LOGAN JOHNSON: Yeah, we didn't see them much, being from the West Coast. We know they're a tough physical team. They shoot a lot of threes. They hit a lot of threes. They've got a low post presence that's pretty dominant.
Q. You did, I guess, face UConn a couple of times when you were in Cincinnati a long time ago, but I think it was Danny Hurley's first year when they weren't very good. Can you speak at all to what they were like when you played them way back when and kind of what he's built them into now?
LOGAN JOHNSON: When I was there, they played really fast. Tried to dominate the boards. Defensively, they were aggressive. He's done a great job with them and turned them into a real problem nowadays.
Like I said, they hit a lot of threes. They shoot a lot of threes. They're physical. They're in your face the whole game. Yeah, they're dominant in the post.

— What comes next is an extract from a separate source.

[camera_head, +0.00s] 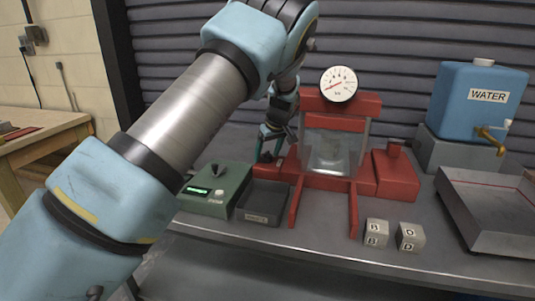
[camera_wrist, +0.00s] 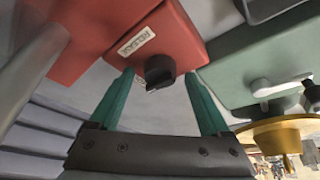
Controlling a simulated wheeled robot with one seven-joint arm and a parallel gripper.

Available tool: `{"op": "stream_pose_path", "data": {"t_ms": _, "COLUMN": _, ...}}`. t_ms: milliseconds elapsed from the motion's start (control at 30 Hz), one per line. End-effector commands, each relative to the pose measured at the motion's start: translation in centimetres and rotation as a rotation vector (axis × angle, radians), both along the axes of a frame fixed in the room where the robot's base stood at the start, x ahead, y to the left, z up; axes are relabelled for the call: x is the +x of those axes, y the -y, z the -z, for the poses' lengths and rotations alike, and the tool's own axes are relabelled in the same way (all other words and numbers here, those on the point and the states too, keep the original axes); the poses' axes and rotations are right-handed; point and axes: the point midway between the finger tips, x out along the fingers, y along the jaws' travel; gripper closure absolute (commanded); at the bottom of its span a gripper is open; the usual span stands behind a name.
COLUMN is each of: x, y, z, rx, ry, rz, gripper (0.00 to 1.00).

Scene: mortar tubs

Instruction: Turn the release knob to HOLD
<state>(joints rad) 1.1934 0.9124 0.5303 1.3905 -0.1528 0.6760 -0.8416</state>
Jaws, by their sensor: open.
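The black release knob (camera_wrist: 159,69) is on a red housing (camera_wrist: 185,35) with a "RELEASE" label beside it in the wrist view. My gripper (camera_wrist: 160,76) is open, with one teal finger on each side of the knob. Gaps show between the knob and both fingers. In the head view my gripper (camera_head: 266,156) is low at the left side of the red press (camera_head: 340,105), and the knob cannot be made out there. No HOLD mark is readable, so the knob's setting cannot be told.
A green device (camera_head: 222,190) with a lit display and a dark tray (camera_head: 262,202) stand close to my gripper. A clear container (camera_head: 325,155) is in the press. Two lettered cubes (camera_head: 376,233), a blue water tank (camera_head: 480,98) and a metal tray (camera_head: 490,210) are farther right.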

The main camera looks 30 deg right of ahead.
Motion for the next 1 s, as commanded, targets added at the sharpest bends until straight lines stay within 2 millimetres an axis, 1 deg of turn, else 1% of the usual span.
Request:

Q. You guys were able to kind of dominate inside in your first-round matchup and control the boards. UConn obviously has a lot of size, especially with Sanogo. Can you talk a little bit about what you guys kind of expect from that matchup, especially on the glass?
ALEX DUCAS: I back my big man Mitchell Saxen all the way. I know he's going to bring the effort every time. Obviously they have good two big men in their players, but I think we'll be fine.
We play hard. We play strong. We don't give up. We love to fight, and we play physical. So I think it's going to be an exciting matchup.
Q. What do you guys say to Aidan after the game he had yesterday? What makes you confident that he can turn it around in Game 2?
LOGAN JOHNSON: He's been our best scorer all year. Tell him to sweep that one under the rug. I'm sure he's hungry for it. He's ready for the opportunity. We tell him the same thing we tell him whether he has 20 points or 5 points. Just continue to put your foot on the gas and understand that he's doing something that most freshmen don't do.
So he'll be ready to play. We back him 110 percent. We're excited to see what he comes out and proves to the world tomorrow night.
THE MODERATOR: Alex, can you add some thoughts to that too? Thanks?
ALEX DUCAS: Yeah, pretty much touching on what Logan said. Whether he has a great game or a bad game, we always give him the same confidence. We know he's going through a bit of a tough time, but everyone in the locker room and everyone on the sports staff have given him confidence to forget about that one pretty quickly and get on to the next one tomorrow.
He's a kid with great confidence. I think he's going to be fine. He doesn't really talk about it much. He just keeps it moving, and that's what we like about him. I have no problem in him coming out tomorrow and shocking everyone.
Q. There's a lot made at this time of the year about conferences and mid-majors and small schools and big schools. Do you think Saint Mary's has sort of risen above being categorized as mid-major or what category Saint Mary's often gets put into?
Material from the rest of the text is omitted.